### Stated problem
Produce an exact transcription of the listing below, omitting the pictures.

--- start Recorded data ---

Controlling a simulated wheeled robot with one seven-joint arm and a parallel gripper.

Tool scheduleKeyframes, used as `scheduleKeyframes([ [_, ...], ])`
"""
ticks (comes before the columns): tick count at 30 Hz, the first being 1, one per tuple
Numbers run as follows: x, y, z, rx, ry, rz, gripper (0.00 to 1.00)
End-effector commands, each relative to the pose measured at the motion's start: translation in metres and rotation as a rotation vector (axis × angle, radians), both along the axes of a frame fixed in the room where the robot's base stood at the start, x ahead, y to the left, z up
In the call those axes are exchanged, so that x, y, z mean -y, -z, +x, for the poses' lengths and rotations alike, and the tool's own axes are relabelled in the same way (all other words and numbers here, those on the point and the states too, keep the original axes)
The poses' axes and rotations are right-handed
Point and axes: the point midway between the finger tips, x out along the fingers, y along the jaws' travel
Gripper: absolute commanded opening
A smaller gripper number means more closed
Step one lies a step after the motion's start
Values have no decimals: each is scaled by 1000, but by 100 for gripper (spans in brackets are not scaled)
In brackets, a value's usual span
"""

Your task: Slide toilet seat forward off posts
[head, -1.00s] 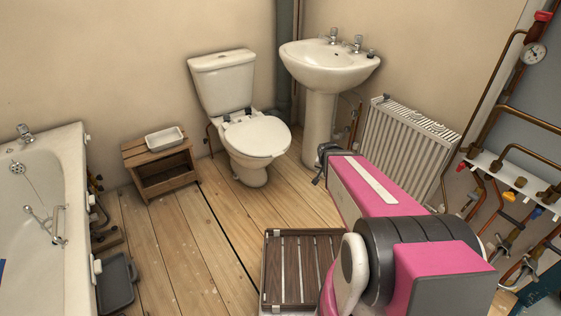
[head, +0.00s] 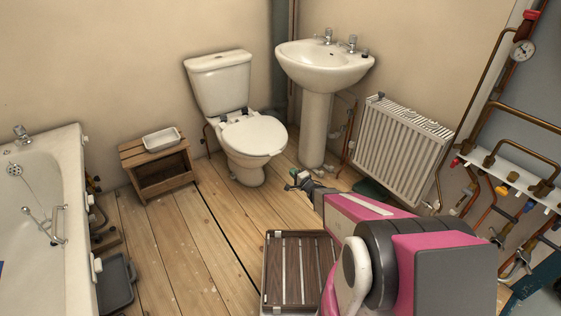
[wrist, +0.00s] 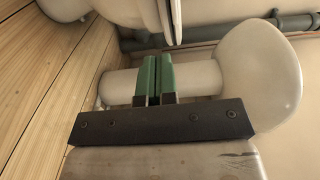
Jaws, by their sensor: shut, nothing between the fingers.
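The white toilet seat (head: 255,136) lies flat over the bowl of the toilet (head: 245,173), its lid down. Dark hinge fittings (head: 247,112) show at its rear, near the cistern; the posts themselves cannot be made out. My gripper (head: 292,182) is in front and to the right of the bowl, lower than the seat and apart from it. In the wrist view my gripper's green fingers (wrist: 154,78) are together with nothing between them. Part of the white toilet (wrist: 140,12) shows at the top edge of that sideways view.
The basin (head: 322,62) stands on its pedestal (head: 316,130) to the right of the toilet, beyond my gripper. A radiator (head: 400,150) is farther right. A wooden crate (head: 157,165) with a white tray is at left. Floorboards (head: 215,215) before the toilet are clear; a slatted mat (head: 300,270) lies nearer.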

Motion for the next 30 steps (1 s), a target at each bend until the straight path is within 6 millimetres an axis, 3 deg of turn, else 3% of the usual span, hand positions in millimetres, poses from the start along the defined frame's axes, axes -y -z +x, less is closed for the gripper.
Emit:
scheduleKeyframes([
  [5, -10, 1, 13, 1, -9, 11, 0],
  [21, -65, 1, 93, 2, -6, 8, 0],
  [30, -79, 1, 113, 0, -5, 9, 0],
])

--- end Recorded data ---

### The reply
Controlling a simulated wheeled robot with one seven-joint arm and a parallel gripper.

Tool scheduleKeyframes, used as `scheduleKeyframes([ [_, ...], ])`
"""
ticks (comes before the columns): tick count at 30 Hz, the first being 1, one per tuple
Numbers run as follows: x, y, z, rx, ry, rz, gripper (0.00 to 1.00)
End-effector commands, each relative to the pose measured at the motion's start: translation in metres and rotation as a rotation vector (axis × angle, radians), both along the axes of a frame fixed in the room where the robot's base stood at the start, x ahead, y to the left, z up
In the call those axes are exchanged, so that x, y, z mean -y, -z, +x, for the poses' lengths and rotations alike, and the tool's own axes are relabelled in the same way (all other words and numbers here, those on the point and the states too, keep the original axes)
The poses' axes and rotations are right-handed
Point and axes: the point midway between the finger tips, x out along the fingers, y along the jaws' travel
Gripper: absolute commanded opening
A smaller gripper number means more closed
Step one lies a step after the motion's start
Values have no decimals: each is scaled by 1000, but by 100 for gripper (spans in brackets are not scaled)
In brackets, a value's usual span
"""

Your task: Slide toilet seat forward off posts
[head, -1.00s] 
[head, +0.00s] 
[wrist, +0.00s] 
Jaws, by their sensor: shut, nothing between the fingers.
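The white toilet seat (head: 255,136) lies flat over the bowl of the toilet (head: 245,173), its lid down. Dark hinge fittings (head: 247,112) show at its rear, near the cistern; the posts themselves cannot be made out. My gripper (head: 292,182) is in front and to the right of the bowl, lower than the seat and apart from it. In the wrist view my gripper's green fingers (wrist: 154,78) are together with nothing between them. Part of the white toilet (wrist: 140,12) shows at the top edge of that sideways view.
The basin (head: 322,62) stands on its pedestal (head: 316,130) to the right of the toilet, beyond my gripper. A radiator (head: 400,150) is farther right. A wooden crate (head: 157,165) with a white tray is at left. Floorboards (head: 215,215) before the toilet are clear; a slatted mat (head: 300,270) lies nearer.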

Motion for the next 30 steps (1 s), a target at each bend until the straight path is within 6 millimetres an axis, 3 deg of turn, else 3% of the usual span, hand positions in millimetres, poses from the start along the defined frame's axes, axes -y -z +x, less is closed for the gripper.
Emit:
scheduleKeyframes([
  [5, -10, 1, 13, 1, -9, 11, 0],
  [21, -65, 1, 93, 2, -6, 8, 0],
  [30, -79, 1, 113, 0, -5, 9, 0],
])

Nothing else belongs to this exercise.